[Problem statement] Count lines, not occurrences: give the number of lines holding the word "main", and nothing besides.
::::::::::
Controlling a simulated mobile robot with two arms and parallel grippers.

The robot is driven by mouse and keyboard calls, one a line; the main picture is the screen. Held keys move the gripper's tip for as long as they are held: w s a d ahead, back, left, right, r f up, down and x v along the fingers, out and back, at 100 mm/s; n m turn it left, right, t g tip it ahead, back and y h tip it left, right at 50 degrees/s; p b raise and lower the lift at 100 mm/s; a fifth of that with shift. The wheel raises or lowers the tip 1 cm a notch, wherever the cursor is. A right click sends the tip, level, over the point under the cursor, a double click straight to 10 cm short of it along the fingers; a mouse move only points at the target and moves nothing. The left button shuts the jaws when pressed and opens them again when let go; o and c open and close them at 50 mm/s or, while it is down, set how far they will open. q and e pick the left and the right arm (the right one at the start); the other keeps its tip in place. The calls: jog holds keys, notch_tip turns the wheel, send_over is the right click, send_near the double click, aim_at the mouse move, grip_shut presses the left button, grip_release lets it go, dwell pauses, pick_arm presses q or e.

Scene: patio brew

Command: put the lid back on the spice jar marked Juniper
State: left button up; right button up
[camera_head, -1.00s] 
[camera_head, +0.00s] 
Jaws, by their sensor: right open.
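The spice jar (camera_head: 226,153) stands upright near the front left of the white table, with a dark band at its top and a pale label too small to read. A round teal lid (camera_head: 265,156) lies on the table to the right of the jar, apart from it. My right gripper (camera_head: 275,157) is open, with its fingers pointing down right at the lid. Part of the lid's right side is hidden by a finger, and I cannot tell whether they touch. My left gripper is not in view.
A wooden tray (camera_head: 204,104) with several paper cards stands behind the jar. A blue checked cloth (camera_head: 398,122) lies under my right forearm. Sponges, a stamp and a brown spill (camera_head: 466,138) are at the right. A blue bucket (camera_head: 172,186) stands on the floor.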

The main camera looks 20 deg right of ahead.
::::::::::
[Exercise output] 2